┌────────
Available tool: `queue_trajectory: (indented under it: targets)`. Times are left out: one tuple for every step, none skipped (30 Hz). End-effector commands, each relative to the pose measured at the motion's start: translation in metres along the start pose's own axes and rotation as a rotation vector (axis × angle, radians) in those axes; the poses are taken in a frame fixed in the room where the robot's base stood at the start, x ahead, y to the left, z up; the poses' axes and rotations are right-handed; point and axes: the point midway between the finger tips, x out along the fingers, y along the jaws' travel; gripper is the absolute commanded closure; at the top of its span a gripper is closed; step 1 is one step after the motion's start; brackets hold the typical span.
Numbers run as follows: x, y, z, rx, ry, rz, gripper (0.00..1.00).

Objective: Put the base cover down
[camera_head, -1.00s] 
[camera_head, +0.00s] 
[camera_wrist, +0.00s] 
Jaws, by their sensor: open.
└────────
#### PROBLEM TO WORK ON:
Reproduce, exactly and with nothing added, the lines from the one that includes "Numbers run as" through the last line of the material.

#### RESPONSE TO THE EXERCISE:
Numbers run as follows: x, y, z, rx, ry, rz, gripper (0.00..1.00).

Objective: Put the base cover down
[camera_head, -1.00s] 
[camera_head, +0.00s] 
[camera_wrist, +0.00s] 
Jaws, by their sensor: open.

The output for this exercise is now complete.